Come visit us at the ADHO Conference in DC!

Friday, August 9th

Responsible and Sustainable Editing: A Life Cycle for Digital Editions of Historical Travelogues (DEHisRe)

Poster Session – II

2:00 PM – 3:30 PM (EDT)

Van Metre Hall 125

Our presentation „A Life Cycle for Digital Editions of Historical Travelogues“ focuses on responsible resource management in Digital Humanities by outlining objectives for sustainable action in digital scholarly editions trough a case study, including a) efficient use of available development resources and infrastructure; b) consistent pursuit of code efficiency using open standards; c) transparent documentation for data reusability.

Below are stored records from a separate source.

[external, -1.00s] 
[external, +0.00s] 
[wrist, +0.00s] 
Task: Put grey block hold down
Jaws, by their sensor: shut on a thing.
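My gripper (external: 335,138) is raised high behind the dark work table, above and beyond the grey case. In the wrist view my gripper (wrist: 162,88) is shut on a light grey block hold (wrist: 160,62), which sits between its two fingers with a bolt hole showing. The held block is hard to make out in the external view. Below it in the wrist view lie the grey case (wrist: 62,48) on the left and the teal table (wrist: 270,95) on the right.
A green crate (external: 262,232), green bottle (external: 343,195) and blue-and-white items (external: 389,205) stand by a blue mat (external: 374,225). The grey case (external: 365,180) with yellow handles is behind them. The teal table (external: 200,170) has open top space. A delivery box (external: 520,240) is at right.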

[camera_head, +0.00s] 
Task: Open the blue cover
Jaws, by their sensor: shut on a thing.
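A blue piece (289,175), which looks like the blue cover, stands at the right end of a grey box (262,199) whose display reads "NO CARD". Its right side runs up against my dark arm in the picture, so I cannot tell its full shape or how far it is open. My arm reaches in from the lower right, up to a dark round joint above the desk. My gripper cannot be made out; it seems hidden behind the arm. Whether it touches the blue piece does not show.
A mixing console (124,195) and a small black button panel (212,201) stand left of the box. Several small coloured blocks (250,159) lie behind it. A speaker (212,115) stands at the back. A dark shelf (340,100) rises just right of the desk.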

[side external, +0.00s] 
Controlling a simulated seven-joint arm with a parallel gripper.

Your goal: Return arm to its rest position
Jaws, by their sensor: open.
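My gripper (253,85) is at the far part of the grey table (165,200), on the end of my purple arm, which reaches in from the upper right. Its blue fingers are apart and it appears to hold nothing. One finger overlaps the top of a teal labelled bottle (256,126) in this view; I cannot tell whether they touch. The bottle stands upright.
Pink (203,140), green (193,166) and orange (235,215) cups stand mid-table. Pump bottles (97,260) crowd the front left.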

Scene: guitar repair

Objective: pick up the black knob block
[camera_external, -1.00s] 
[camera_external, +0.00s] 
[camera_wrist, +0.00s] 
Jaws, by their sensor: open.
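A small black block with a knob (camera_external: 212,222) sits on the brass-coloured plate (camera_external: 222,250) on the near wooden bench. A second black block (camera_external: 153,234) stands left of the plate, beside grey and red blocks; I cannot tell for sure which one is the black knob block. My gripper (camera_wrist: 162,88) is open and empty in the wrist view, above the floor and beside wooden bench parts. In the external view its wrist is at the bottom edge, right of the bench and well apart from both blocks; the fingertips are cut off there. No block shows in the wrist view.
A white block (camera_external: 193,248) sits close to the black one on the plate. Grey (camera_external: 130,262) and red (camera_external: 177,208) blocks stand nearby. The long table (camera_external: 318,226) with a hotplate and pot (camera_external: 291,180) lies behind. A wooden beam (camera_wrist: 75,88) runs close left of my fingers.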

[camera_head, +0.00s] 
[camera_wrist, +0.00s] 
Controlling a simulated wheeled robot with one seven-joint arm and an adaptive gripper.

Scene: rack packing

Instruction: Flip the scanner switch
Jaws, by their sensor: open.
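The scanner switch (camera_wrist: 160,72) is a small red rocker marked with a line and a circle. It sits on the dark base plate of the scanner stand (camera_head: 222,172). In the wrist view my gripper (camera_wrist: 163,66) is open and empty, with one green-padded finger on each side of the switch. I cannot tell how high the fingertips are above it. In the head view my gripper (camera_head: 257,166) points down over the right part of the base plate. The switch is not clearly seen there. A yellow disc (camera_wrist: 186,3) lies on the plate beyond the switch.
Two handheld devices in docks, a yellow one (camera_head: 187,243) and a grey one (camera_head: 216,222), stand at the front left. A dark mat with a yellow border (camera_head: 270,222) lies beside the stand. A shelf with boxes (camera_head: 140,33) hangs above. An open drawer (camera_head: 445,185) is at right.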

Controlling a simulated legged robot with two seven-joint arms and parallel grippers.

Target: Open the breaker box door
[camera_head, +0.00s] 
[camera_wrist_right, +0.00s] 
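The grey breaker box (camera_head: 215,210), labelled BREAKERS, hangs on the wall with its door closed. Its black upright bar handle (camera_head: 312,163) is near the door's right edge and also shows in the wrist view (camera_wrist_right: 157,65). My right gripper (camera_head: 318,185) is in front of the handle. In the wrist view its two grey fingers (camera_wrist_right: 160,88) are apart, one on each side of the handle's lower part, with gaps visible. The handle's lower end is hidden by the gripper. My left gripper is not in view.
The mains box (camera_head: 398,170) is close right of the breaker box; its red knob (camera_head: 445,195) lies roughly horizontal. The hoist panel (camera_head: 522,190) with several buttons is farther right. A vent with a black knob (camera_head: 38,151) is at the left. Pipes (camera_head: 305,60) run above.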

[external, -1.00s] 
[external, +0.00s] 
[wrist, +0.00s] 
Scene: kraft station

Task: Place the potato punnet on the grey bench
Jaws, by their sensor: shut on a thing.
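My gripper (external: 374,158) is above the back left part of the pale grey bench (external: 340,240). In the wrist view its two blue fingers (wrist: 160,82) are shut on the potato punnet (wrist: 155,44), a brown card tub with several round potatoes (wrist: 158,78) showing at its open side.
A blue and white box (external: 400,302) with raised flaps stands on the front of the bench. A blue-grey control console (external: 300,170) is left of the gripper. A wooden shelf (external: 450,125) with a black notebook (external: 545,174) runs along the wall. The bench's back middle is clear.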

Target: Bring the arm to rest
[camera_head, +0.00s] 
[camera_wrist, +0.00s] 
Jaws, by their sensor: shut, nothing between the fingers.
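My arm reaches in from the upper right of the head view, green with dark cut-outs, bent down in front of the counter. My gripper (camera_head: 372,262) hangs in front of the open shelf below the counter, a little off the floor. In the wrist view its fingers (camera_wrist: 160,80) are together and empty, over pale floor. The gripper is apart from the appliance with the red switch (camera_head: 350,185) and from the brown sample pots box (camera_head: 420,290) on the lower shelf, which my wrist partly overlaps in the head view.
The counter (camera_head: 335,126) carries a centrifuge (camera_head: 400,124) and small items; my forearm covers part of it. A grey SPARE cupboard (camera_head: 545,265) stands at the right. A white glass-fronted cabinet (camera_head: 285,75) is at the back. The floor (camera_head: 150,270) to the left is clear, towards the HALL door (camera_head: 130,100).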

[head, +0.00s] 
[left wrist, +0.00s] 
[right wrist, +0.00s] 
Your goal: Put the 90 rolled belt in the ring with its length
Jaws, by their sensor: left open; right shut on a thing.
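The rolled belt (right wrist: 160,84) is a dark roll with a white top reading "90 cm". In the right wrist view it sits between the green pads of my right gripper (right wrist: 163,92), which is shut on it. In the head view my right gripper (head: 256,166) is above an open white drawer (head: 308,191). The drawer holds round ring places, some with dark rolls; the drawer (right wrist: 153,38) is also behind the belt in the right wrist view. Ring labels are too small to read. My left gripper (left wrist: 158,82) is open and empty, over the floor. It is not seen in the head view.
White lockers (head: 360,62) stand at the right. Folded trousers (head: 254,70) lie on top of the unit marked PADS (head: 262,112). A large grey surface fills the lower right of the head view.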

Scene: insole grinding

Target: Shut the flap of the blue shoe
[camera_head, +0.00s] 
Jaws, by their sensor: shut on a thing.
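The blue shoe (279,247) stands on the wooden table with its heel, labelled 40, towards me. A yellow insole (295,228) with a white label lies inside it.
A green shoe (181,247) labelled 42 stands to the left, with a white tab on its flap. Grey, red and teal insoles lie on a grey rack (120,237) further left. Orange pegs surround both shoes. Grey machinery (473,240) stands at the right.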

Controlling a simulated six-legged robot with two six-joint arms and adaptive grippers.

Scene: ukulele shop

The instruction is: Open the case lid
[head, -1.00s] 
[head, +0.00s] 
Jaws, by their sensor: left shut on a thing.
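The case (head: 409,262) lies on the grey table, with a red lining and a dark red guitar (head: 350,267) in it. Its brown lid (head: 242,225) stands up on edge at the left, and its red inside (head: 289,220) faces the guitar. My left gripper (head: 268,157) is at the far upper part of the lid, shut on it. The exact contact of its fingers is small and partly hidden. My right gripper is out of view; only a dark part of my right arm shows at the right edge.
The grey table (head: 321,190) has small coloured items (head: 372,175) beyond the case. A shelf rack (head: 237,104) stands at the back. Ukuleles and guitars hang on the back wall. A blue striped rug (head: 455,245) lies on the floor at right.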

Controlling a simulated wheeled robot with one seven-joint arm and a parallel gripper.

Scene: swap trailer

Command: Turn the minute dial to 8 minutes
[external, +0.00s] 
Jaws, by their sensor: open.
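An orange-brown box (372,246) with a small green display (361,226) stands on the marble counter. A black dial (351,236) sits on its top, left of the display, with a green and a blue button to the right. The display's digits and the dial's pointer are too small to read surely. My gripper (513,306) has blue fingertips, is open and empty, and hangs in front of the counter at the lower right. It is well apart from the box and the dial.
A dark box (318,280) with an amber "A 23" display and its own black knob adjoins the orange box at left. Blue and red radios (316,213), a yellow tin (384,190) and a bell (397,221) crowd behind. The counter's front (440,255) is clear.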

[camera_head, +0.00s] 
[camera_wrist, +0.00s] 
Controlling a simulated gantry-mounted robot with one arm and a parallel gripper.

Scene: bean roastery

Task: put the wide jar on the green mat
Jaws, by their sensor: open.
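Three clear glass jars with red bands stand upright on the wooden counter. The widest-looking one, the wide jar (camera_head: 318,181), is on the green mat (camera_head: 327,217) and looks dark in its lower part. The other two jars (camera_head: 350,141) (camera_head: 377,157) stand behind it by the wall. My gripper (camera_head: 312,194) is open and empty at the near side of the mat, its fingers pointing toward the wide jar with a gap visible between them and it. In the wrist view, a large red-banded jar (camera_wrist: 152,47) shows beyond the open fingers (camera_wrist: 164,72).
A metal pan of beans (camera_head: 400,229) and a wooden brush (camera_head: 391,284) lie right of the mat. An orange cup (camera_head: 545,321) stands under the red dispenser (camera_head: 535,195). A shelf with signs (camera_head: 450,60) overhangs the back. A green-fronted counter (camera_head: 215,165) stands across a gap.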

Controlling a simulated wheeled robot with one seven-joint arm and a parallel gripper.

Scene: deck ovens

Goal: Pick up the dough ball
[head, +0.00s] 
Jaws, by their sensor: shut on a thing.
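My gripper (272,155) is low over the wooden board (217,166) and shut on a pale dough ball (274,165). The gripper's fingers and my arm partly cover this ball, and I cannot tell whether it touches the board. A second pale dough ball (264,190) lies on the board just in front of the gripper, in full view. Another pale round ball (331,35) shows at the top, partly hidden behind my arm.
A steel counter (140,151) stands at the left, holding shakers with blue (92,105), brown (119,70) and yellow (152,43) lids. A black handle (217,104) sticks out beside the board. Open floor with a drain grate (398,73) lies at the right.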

Responsible and Sustainable Editing: A Life Cycle for Digital Editions of Historical Travelogues (DEHisRe)

Sandra Balck, Anna Ananieva, Jacob Möhrke
Leibniz Institute for East and Southeast European Studies (IOS Regensburg), Germany

Abstact

Poster presented at the conference DH2024 Reinvention & Responsibility, 6–10 August 2024, Washington, D.C.

Introduction

The DFG-founded project „Digital Editions of Historical Travelogues“ (DEHisRe) develops a research infrastructure for the digital transcription, annotation, and visualization of historical travel accounts. In addition, we are examining ontology concepts for travel accounts and travel routes (Balck et al. 2023).

As a case study, we are using the handwritten travel records of Franz Xaver Bronner (1758-1850), a German migrant who traveled to Kazan on the Volga in 1810 from Aarau in Switzerland and returned from Russia in 1817 (Beyer-Thoma 2017).

By incorporating the best practices in the field, we are presenting a six-step life cycle of digital editing. This circular workflow is based on an iterative process and is aligned with the „Life Cycle of Historical Information“ (Boonstra et al. 2004; Meroño-Peñuela et al. 2014) while aiming to benefit sustainable digital editions of historical travelogues.

Six-Step Life Cycle  of Digital Editing 

The circular workflow starts with the digitization and transcription (1) of the texts to be edited, followed by the modeling and annotation (2 & 3) of data contained in the text. The processed data provides answers to complex information queries (4) and enables their analysis (5). Visualization (6) creates a new access to the texts, opening different perspectives. New research questions can trigger another iteration of the life cycle. (Fig. 1)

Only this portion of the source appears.